Last week a friend shared an upsetting story about how her boyfriend of six months broke off their relationship.

They were talking marriage, kids, the whole deal.

Then, after an awkward phone conversation, came a text – “I don’t want to be with you anymore.  I’ve met someone else.”

The way he broke up was a low-character move, clearly, but I was more intrigued by the lie.

The relationship wasn’t working for him but he didn’t get out until he met someone else.

Why?

In my dating past, I have stayed in relationships I knew weren’t going anywhere.  I never took it to the extreme like this guy but I’ve misled.

I’m guessing you have too.

I did it because I didn’t trust myself.  I didn’t think I could find someone I’d like better.

Not a great reason, which is why I stopped doing it.

I didn’t like my reason.

Do you like yours?

There are tons of reasons why men lie to women – to get sex, to hook up behind their back, so they don’t have to be alone – but there has to be a common link to all these lies, right?

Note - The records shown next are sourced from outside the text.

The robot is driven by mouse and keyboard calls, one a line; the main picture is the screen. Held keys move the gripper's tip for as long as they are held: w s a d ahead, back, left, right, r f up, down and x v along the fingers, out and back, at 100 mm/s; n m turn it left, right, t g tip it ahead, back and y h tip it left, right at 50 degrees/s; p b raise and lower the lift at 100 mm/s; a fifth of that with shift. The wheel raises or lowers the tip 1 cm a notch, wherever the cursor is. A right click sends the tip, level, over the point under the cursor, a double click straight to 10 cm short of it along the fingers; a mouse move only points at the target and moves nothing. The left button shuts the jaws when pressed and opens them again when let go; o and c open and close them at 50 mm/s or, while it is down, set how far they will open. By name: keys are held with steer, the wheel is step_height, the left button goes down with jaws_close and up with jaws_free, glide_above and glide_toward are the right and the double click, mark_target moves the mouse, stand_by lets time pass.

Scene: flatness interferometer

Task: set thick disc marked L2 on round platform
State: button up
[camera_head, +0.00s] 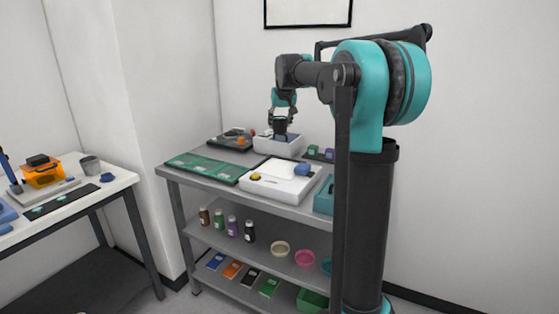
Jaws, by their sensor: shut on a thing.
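My gripper (280,132) points down over the white box-shaped unit (279,145) at the back of the grey cart. It is shut on something small and dark, too small in this view to identify; no L2 mark can be read. I cannot tell whether the held thing touches the unit or hangs just above it. I cannot make out a round platform clearly; the top of the unit is partly hidden by the gripper.
The cart top (213,182) also holds a green mat (205,166), a dark tray (230,141), a white instrument (282,181) with a yellow knob, and a teal bin (324,197). Bottles and dishes fill the middle shelf. A white table (113,183) stands left.

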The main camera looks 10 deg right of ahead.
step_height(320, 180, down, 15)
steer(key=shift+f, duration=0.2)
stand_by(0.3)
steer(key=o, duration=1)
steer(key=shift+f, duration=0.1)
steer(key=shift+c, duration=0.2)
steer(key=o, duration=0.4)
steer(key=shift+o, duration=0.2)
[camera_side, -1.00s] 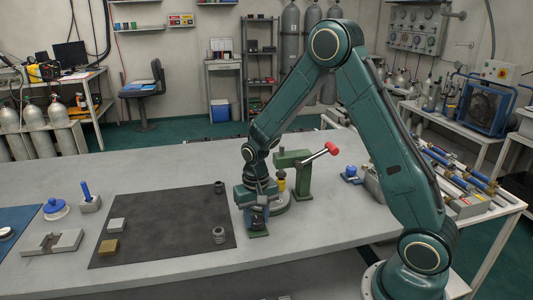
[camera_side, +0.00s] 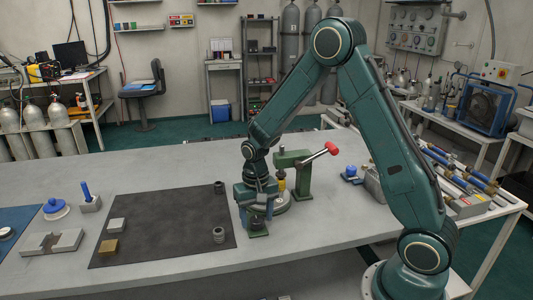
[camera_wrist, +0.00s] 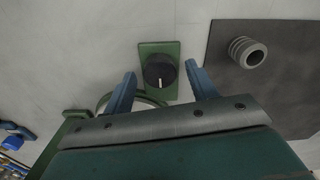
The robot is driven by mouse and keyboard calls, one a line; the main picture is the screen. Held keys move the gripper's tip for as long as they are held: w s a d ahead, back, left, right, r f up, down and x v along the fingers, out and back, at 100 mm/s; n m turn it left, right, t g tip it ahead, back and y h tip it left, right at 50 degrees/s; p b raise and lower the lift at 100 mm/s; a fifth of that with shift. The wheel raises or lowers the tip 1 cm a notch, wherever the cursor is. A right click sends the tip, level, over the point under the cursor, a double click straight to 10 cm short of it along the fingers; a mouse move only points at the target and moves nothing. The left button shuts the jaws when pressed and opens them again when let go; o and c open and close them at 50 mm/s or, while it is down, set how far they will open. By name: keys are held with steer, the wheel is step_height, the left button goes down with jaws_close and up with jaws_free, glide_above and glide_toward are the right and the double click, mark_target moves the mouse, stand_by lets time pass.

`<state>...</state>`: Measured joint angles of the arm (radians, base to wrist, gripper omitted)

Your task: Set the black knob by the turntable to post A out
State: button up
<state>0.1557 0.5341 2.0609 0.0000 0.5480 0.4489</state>
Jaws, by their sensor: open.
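The black knob (camera_wrist: 159,71) sits on a green plate (camera_wrist: 173,50) in the wrist view. A pale pointer line on the knob points toward the bottom of that picture, toward my gripper. My gripper (camera_wrist: 160,82) is open, with one blue finger on each side of the knob and a clear gap to both. In the side view my gripper (camera_side: 258,222) is low over the green plate (camera_side: 259,234), and the knob is mostly hidden there. The turntable (camera_side: 281,204) is a grey disc just behind my gripper. Any lettering for post A is not readable.
A green press (camera_side: 297,168) with a red-tipped lever stands just behind the turntable. A dark mat (camera_side: 165,235) lies to the left, with a ribbed grey fitting (camera_side: 218,235) near its right edge. The tabletop in front of the gripper is clear.

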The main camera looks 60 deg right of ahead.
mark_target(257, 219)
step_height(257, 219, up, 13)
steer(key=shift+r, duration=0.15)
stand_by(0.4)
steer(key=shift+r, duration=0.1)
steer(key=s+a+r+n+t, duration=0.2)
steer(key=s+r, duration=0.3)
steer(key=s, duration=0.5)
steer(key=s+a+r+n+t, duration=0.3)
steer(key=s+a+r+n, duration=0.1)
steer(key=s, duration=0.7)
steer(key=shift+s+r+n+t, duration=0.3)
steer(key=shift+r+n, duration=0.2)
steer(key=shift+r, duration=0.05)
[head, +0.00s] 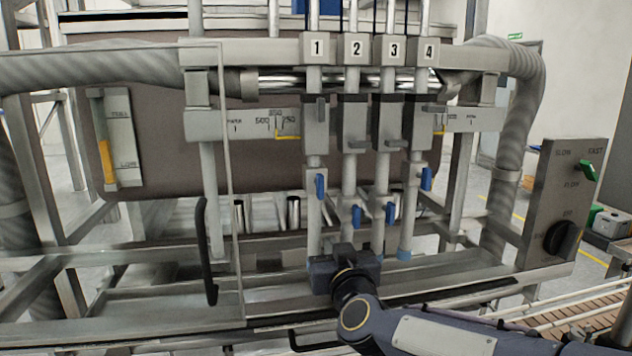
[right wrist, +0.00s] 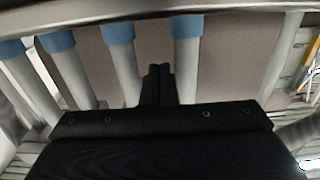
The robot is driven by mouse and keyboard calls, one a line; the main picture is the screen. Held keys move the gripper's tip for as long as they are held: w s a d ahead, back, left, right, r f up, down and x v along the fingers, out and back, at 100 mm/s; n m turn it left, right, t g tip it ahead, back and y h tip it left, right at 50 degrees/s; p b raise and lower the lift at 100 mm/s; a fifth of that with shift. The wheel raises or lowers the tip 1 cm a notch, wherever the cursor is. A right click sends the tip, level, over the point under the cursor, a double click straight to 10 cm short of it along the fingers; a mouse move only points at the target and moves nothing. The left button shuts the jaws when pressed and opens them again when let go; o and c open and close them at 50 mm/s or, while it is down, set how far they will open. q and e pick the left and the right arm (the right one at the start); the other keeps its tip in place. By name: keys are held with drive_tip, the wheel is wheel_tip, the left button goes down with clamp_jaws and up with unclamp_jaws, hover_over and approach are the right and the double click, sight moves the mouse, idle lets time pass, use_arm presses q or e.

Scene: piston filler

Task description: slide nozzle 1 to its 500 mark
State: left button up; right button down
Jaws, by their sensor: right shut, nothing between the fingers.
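Nozzle 1 (head: 316,130) is the leftmost of the numbered upright nozzles, with a blue valve handle on its tube. Contact cannot be told. My left gripper is out of view.
Nozzle 2 (head: 355,125), nozzle 3 (head: 388,122) and nozzle 4 (head: 425,125) stand close together to the right. A black bent handle (head: 205,250) hangs at the left. A control panel (head: 565,195) with a green switch and black knob is at right. Left of nozzle 1's tube is clear space.

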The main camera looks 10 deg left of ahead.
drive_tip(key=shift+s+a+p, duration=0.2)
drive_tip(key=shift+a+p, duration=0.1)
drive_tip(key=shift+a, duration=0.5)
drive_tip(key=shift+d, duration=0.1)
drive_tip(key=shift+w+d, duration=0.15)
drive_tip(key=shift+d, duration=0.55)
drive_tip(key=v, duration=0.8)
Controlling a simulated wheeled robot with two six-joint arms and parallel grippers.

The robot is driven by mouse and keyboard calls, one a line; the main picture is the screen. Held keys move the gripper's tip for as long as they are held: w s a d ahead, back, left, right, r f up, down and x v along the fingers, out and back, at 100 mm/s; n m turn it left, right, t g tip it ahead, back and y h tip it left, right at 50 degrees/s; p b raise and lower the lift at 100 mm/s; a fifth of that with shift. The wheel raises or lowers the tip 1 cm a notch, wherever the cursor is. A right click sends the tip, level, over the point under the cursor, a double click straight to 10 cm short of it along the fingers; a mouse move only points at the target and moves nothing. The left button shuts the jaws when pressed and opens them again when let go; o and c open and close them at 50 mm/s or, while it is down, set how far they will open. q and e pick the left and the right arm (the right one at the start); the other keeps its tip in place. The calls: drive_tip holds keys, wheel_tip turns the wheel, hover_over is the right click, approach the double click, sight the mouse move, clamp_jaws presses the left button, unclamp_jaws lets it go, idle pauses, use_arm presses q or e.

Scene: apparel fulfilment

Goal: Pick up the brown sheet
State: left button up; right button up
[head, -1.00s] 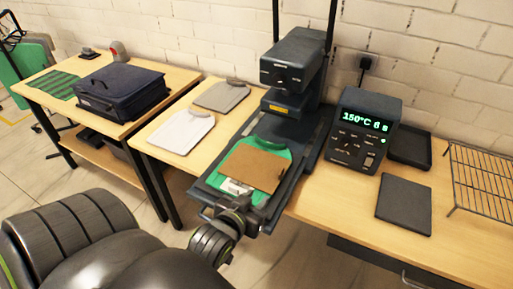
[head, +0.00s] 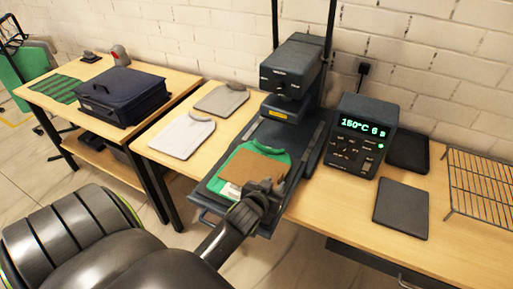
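The brown sheet (head: 246,169) lies on a green shirt (head: 227,160) on the lower plate of the heat press (head: 286,80). A small white patch shows at the sheet's near left edge. My left gripper (head: 270,186) is over the near right part of the sheet and covers that corner. Its fingers are small and dark here, and I cannot tell whether they are open or touch the sheet. My right gripper is not in view.
The control box (head: 358,135) reads 150°C. A dark pad (head: 402,208) and a wire rack (head: 482,180) are to its right. A white shirt (head: 182,138) and a grey shirt (head: 221,98) lie left of the press. A navy bag (head: 122,93) is on the left table.

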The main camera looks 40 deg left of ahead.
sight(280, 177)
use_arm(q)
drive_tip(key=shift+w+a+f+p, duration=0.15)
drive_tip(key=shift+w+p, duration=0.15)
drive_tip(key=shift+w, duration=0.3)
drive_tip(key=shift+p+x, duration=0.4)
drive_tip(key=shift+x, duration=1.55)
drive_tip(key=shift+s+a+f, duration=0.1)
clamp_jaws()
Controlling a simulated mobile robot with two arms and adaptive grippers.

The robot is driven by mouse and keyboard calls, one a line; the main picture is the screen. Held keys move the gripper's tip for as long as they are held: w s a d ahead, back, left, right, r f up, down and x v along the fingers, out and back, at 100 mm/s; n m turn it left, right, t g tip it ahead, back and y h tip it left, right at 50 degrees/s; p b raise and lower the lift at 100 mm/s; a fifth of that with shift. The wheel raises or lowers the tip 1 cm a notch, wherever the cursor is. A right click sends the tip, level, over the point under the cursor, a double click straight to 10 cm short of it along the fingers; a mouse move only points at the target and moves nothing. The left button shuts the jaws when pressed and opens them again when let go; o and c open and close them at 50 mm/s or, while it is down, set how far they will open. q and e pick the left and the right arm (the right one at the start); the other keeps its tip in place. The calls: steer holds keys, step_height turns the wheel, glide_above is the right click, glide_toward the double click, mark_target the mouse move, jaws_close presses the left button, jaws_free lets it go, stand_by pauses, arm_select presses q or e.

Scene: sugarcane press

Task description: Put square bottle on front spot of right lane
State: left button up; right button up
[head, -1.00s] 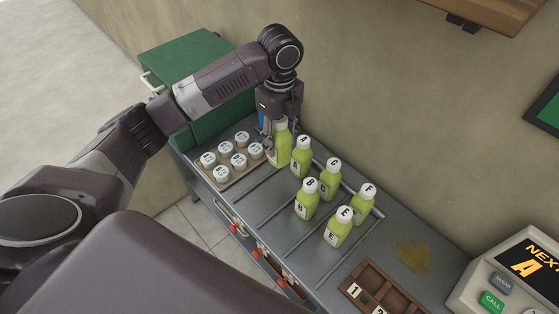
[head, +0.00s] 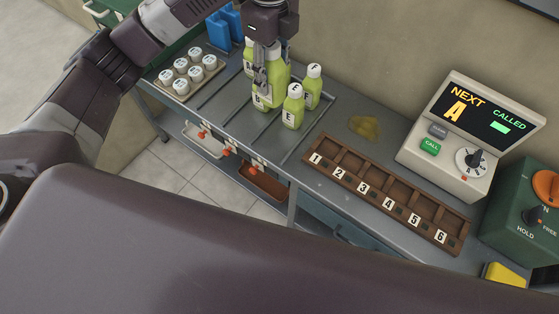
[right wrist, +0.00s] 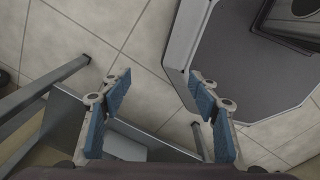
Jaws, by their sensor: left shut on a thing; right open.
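The square bottle (head: 279,93) is green with no readable letter. It is held in my left gripper (head: 266,78), which is shut on it from above, over the middle of the bottle lanes. Bottle E (head: 293,107) stands at the front of the right-hand lane, with bottle F (head: 313,86) behind it. The square bottle is just left of bottle E; I cannot tell if they touch. Other lettered bottles, one at the left (head: 249,62), are partly hidden by the gripper and the held bottle. My right gripper (right wrist: 160,88) is open and empty above the floor.
A tray of white-capped jars (head: 186,73) stands at the left. A numbered wooden rack (head: 388,192), a yellow-brown spill (head: 364,127), a call console (head: 451,137) and a green control box (head: 525,215) are to the right. The bare counter strip (head: 225,113) in front of the lanes is clear.

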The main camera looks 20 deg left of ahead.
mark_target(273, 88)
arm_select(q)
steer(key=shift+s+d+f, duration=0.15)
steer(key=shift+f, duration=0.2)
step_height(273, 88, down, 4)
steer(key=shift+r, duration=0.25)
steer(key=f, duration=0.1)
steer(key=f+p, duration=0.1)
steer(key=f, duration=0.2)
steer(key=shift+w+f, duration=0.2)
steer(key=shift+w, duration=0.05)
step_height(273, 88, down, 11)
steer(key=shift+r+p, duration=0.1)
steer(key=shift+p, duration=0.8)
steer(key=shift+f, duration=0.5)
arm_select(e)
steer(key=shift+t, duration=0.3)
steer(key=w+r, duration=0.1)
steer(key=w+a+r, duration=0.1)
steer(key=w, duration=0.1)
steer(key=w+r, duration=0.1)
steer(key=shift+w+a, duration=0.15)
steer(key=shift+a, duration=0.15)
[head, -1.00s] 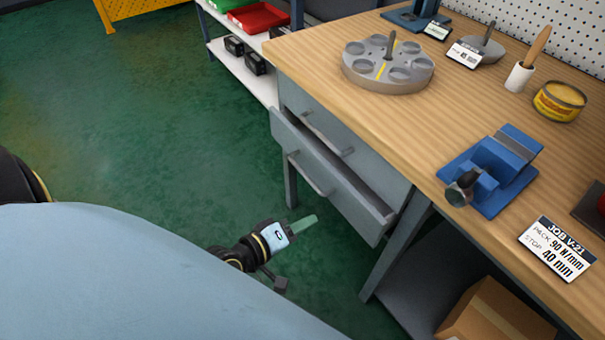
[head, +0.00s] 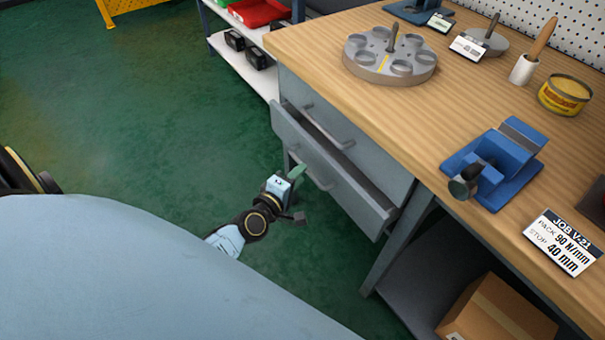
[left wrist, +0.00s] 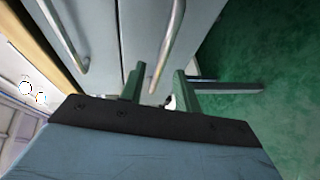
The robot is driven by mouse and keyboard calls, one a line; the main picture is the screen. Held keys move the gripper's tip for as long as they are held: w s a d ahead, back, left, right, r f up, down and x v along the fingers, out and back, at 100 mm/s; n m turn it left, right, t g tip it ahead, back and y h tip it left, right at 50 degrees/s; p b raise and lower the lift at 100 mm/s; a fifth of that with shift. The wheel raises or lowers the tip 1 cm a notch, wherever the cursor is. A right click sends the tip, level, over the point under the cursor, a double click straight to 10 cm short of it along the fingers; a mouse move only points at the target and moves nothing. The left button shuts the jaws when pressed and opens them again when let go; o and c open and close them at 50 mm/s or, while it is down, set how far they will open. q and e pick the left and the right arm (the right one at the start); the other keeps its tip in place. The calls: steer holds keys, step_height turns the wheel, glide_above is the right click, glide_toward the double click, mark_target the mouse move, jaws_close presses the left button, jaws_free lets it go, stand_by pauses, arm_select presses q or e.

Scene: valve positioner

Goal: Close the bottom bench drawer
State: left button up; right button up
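The bottom bench drawer (head: 352,201) is a grey drawer standing partly open, its inside showing behind its front. Its bar handle (head: 311,172) is on the front face. In the left wrist view, the two green fingers of my left gripper (left wrist: 160,88) are apart with nothing held. The handle (left wrist: 169,45) shows there just beyond the gap between the fingers; I cannot tell whether they touch it. My right gripper is not in view.
The upper drawer (head: 330,118) is above, looking shut. The wooden bench top (head: 400,125) carries a round fixture (head: 388,62), a blue vise (head: 497,165) and a job card (head: 563,242). A cardboard box (head: 497,310) is under the bench.

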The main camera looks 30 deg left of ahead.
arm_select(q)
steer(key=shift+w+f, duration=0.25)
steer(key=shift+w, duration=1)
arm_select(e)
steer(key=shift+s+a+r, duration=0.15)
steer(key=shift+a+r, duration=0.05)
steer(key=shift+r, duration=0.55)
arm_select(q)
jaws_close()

At least that’s what I’ve wondered.

Much of the literature on the topic points to issues of control and power as motivation for lying but I’m sorry, that doesn’t go deep enough.

At their core, lies are told because the liar prefers them over the truth.  The lie allows the person to hide behind a more desirable version of himself.

When we lie, we don’t want the other person to see what we’re thinking or who we are.

But lies have a way of stacking up.  The more lies we tell, the harder they become to keep telling them.

Eventually we fess up to our own morality.  I’d like to think we breakdown and tell the truth because we can no longer tolerate the deception laid on someone we respect but it has more to do with reaching a breaking point with ourselves.

We all have an intrinsic desire to tell the truth.  That’s why we look down when lying.

Unconsciously our non-verbal cues give us away because deep down we’re programmed to tell the truth.

Lying to women, particularly about loving them when we don’t, allows us to avoid feeling something negative about ourselves.

“If I stay with this woman I don’t love, I can avoid looking at why I don’t pursue other women I might be more interested in.”

“If I cheat on her, I don’t have to look at why I don’t deserve a woman I wouldn’t want to cheat on.”

You get the idea.

The next time you find yourself living a lie with a woman, ask yourself why.

Be honest.

She’ll eventually move on but you’ll be left with the lie.

It belongs to you.

And you’ll probably be living it in your next relationship.